APAC logistics firm Logos last year announced a partnership with Pure Data Centers to develop data centers across Asia Pacific. Logos owns, develops, and leases logistics properties across Australia, China, Singapore, Indonesia, Malaysia, Vietnam, India, and New Zealand. The two companies have announced plans to build a new 20,000 square meter (215,000 sq ft), 20MW data center in Jakarta, Indonesia.
Pure had also been planning a similar move with Panattoni in the UK. The two companies were aiming to develop a three-story, 41,763 sqm (449,500 sq ft) data center due to offer up to 50MW of capacity on the site where the logistics firm had already started developing warehouse space. The plans were later dropped, though DCD understands this was due to extended timelines around connecting the proposed facility to the power grid.
Hong Kong-based real estate company ESR Cayman, traditionally focused on logistics, has made a number of moves into the data center space since 2021. In April 2021, the firm announced it was buying a data center in Osaka, Japan, which it plans to expand into a 78MW campus. It has since bought a building in Hong Kong to convert into a 40MW data center, saying the expansion was “a natural move” for the company. It went on to acquire ARA Asset Management, including Logos.
Today, the firm’s data center portfolio consists of six owned development assets totaling 260MW across Hong Kong, Osaka, Sydney, Mumbai, Jakarta, and Singapore. In its 2021 annual results, ESR said data centers were a “key strategic focus” for the company going forward.
“With the closing of the ARA acquisition which brings together Logos to form a multi-pronged platform, the enlarged ESR Group has a combined data center pipeline of over 1,200MW of capacity across the region,” the company said.
“E-commerce acceleration and digital transformation will continue to drive demand for logistics infrastructure and data centers.”
Singapore-based logistics real estate firm GLP – a major player with $120 billion in assets and managing more than 75 million square meters of real estate – has been investing in data centers since 2018, and claims that its assets, including those under construction, will deliver about 2,500MW of capacity across China, Japan, Brazil, and Europe upon completion. In 2019, GLP acquired a 60 percent stake in local data center company Cloud-Tripod.
In Spain, logistics-focused real estate firm Renta Corporacion is building a data center in Barcelona, and Merlin is building a number of facilities across the Iberian region.
Last year, US real estate investment firm PRP said it was diversifying away from office properties and had set a goal of spending $2 billion acquiring logistics and data center properties across the country.

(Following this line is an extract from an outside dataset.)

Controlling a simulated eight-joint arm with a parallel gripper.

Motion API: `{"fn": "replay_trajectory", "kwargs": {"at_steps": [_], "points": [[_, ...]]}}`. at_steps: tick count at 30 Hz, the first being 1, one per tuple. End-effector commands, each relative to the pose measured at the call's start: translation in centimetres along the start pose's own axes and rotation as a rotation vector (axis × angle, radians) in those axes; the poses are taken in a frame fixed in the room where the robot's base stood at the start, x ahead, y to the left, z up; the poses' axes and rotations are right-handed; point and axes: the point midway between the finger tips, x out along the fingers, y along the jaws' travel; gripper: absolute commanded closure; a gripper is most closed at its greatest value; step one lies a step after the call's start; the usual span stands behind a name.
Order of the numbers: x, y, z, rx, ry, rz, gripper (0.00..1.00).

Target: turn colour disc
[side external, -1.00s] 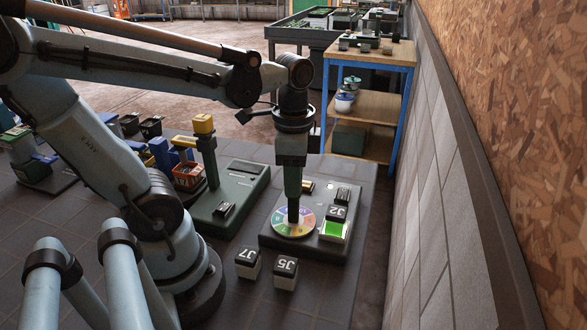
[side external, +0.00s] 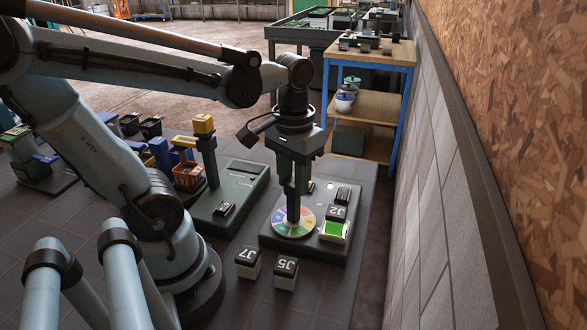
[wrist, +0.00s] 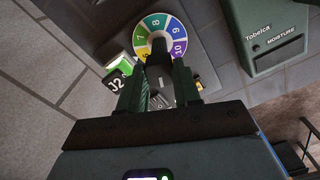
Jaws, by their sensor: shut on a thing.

Goodman Group – again largely focused on warehouse and logistics-type real estate – is listed by French data center builder Cap DC as a ‘key partner,' especially in markets such as Frankfurt, Paris, Amsterdam, Milan, and Madrid. The company has also partnered with STT GDC for two facilities in Tokyo, Japan.
Segro is traditionally focused on warehousing and light industrial properties, but also manages the UK’s main data center clusters at its Slough Trading Estate. It recently bought an additional 1 million sq ft of nearby office space it plans to convert and merge into the trading estate as more data center space. Equinix, Virtus, IO, and KKR’s Global Technical Realty all use Segro facilities.

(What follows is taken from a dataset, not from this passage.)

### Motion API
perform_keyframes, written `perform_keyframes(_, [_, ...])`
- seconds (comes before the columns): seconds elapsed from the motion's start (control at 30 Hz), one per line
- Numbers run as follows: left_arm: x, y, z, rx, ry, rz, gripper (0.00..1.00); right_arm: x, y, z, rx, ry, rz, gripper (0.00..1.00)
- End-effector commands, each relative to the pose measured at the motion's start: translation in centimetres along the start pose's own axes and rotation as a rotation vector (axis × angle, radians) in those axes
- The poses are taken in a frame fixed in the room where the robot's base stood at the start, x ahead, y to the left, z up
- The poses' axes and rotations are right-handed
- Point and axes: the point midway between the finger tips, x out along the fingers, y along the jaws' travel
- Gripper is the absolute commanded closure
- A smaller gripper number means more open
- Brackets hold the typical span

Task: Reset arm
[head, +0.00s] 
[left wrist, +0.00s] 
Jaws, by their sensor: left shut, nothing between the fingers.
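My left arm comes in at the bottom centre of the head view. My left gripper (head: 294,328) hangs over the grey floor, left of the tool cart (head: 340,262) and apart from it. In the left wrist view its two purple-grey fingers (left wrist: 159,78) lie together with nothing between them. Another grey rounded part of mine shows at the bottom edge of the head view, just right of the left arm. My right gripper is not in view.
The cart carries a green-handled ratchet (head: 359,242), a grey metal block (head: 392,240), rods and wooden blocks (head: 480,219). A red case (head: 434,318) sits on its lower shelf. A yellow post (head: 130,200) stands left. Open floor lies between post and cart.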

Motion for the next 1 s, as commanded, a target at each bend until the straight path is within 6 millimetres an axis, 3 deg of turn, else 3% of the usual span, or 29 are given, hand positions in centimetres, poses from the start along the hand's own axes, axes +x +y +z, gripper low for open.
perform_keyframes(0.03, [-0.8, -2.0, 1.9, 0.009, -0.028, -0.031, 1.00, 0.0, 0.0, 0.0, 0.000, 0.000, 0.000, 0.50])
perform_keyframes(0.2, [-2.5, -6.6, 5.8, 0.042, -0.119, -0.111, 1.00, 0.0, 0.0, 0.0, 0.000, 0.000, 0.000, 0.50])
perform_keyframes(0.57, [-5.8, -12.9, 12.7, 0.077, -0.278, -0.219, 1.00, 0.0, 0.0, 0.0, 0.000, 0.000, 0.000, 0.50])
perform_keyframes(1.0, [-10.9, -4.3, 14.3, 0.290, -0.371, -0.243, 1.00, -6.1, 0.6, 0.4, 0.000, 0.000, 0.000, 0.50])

Prologis has partnered with Skybox Datacenters in the US (see Box) and in the UK has previously supplied Virtus with land to develop a data center at Stockley Park outside London that was previously earmarked for a warehouse.
What’s the appeal of partnering?
Amid a competitive market where land and power can be difficult to source in constrained markets, data center operators are always looking for ways to deliver projects in key markets quickly.

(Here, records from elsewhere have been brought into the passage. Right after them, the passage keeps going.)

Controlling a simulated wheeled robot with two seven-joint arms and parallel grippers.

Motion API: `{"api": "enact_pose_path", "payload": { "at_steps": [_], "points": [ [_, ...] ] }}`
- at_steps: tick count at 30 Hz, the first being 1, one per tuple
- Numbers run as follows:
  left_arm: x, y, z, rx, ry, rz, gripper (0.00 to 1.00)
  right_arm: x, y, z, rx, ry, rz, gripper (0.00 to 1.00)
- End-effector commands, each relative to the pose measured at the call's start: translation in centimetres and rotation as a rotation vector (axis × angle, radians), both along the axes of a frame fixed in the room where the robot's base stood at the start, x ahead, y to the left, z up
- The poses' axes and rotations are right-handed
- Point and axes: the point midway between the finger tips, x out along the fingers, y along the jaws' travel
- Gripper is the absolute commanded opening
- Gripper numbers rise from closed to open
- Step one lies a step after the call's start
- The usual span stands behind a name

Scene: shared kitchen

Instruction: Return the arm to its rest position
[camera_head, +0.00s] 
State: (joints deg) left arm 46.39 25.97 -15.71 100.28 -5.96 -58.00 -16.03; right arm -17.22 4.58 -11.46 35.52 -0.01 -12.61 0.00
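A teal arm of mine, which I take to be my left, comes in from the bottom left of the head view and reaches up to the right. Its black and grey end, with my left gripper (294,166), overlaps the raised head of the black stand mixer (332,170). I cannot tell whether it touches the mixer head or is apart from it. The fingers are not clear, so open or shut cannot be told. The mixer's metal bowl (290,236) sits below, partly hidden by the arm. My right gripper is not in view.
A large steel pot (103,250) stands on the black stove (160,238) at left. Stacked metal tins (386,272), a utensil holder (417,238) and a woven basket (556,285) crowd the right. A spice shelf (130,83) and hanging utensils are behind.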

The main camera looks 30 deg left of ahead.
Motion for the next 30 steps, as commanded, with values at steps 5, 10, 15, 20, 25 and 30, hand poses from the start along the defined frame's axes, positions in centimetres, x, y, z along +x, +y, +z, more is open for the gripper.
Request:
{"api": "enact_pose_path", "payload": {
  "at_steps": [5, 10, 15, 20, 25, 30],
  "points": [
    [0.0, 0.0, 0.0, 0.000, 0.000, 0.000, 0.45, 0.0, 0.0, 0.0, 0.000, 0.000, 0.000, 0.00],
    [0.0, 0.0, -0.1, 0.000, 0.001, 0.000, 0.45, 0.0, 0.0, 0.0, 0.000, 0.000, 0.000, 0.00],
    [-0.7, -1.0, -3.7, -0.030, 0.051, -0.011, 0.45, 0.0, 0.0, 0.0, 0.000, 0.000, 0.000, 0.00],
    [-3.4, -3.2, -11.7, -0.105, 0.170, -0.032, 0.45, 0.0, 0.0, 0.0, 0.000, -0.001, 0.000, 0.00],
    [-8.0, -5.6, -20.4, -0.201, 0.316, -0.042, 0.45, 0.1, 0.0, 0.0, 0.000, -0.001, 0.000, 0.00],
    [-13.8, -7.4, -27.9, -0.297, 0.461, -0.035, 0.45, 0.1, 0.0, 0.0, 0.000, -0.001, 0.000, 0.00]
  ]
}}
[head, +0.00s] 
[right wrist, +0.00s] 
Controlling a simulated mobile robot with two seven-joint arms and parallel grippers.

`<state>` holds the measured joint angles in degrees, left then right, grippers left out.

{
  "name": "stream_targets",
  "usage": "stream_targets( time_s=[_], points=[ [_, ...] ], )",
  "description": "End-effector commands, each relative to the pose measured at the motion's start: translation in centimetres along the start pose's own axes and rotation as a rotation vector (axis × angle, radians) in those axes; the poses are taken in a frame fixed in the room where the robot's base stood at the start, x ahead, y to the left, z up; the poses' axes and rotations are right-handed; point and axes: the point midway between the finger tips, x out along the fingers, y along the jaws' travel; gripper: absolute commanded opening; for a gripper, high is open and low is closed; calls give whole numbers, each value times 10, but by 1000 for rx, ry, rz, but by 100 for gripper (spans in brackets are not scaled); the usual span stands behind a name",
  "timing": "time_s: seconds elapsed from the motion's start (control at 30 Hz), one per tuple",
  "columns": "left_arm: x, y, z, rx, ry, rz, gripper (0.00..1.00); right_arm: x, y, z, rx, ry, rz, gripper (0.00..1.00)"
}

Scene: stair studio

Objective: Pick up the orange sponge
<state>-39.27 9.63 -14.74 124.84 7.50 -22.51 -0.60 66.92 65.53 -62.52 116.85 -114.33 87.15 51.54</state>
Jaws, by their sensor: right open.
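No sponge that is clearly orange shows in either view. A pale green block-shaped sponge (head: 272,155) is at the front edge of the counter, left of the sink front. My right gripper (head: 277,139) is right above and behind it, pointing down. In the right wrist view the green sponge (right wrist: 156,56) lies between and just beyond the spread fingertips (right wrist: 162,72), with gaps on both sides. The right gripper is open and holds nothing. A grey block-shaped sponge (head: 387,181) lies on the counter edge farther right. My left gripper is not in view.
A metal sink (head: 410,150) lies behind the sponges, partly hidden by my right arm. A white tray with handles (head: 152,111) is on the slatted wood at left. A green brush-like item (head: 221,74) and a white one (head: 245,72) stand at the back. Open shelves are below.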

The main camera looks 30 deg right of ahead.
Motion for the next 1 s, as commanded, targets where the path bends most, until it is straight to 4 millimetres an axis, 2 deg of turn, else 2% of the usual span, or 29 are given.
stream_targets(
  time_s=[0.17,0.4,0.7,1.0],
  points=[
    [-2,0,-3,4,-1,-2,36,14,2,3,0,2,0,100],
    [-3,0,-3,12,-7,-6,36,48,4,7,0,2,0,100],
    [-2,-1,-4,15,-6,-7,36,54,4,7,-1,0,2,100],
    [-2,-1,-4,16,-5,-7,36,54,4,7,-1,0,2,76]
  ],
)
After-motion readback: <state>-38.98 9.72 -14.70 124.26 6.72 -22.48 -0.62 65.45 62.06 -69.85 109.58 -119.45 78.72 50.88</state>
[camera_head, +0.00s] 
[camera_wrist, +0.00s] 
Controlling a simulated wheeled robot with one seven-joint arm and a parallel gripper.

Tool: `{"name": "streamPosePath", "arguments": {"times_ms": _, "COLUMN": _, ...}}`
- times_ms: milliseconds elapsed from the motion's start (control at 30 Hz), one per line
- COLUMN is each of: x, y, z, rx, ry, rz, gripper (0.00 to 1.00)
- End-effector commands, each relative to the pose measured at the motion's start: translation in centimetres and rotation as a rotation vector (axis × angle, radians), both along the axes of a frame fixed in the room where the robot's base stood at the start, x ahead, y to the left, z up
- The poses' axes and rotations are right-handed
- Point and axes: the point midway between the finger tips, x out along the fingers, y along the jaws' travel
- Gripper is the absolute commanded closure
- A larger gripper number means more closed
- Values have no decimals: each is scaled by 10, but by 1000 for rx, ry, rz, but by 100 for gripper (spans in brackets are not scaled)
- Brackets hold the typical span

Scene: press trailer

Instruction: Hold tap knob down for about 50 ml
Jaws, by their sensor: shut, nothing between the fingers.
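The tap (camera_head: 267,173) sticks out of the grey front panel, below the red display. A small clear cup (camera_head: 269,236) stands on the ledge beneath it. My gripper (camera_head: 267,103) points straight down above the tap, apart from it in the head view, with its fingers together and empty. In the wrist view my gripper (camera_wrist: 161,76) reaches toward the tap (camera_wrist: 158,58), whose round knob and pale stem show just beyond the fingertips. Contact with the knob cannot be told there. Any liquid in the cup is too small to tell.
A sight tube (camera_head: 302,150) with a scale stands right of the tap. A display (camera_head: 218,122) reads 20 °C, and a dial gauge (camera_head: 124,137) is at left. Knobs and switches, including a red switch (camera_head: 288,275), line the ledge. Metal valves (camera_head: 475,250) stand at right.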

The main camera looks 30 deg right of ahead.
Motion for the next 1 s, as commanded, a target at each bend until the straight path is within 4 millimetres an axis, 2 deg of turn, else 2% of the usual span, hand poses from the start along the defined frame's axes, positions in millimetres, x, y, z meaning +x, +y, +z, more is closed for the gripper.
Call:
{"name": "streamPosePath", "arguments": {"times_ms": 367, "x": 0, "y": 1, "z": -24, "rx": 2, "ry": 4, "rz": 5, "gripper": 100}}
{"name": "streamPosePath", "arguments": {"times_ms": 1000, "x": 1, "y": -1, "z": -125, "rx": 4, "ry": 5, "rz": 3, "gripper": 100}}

“It is quite a difficult market to get into,” says Tom Glover, head of data center transactions, EMEA, JLL. “The significant amount of capex you require to create a data center is still a barrier for a lot of companies despite the amount of capital out there.
“Supply and demand, and speed to market are drivers here. It's difficult to find the right pieces of land and the warehouse logistics marketplace has been for a long time buying land to develop it for industrial logistics uses. Their proposition is ‘we'll get it there quicker than you can probably do it on your own.’”
As a result, he says, large logistics companies offering data center operators potential facilities could create an appealing proposition.
“If you've got a shed that you can bring power into, get the relevant permitting permissions to put a data center there, and the market agrees it's in a good location, it's going to be very appealing for an operator to explore taking a long-term lease on the site.”
“It will never be a short-term lease, because of the amount of investment that the operator will be putting into the ground.”
Glover says he would be surprised if companies like Prologis, Segro, and others don't look at exploring the “cookie-cutter effect” of providing power shells in other markets in the future.
“I can see that still being a business model they will look to benefit from,” he says. In major markets where there is little available land, relying on a partner that has a sizable portfolio of land and potentially convertible facilities could be appealing. However, in Edge or secondary markets where there is less fiber or pressure around available land, such partnerships may not be as necessary.
“In markets with high demand and limited supply, ergo very strong business case, this can be interesting to operators,” says Glover. “In markets with medium demand and a high supply of potential space, I think there's going to be a harder sell unless they have good relationships that they formulated in those major marketplaces.”
Most of the above-mentioned partnerships are focused on using the logistics firms’ landbanks rather than developing facilities in existing buildings, but operators might appreciate the ESG benefits of retrofits. Serverfarm calculates that reused existing buildings can deliver embodied carbon savings of 88 percent compared with the material carbon cost of new projects.
“This offers another string to that bow of development. It would be unwise not to at least consider the idea of potentially
working in a partnership with a logistics provider of sheds,” says Glover. “Anybody that is a landowner of suitable property is going to find that those symbiotic relationships will evolve.”
“Most operators prefer to own their own freehold,” he adds. “And for some operators, [such partnerships] won't be a path that they will ideally go down. But the quid pro quo is they accept that they may not be able to deliver product to a marketplace as quickly as they would like.”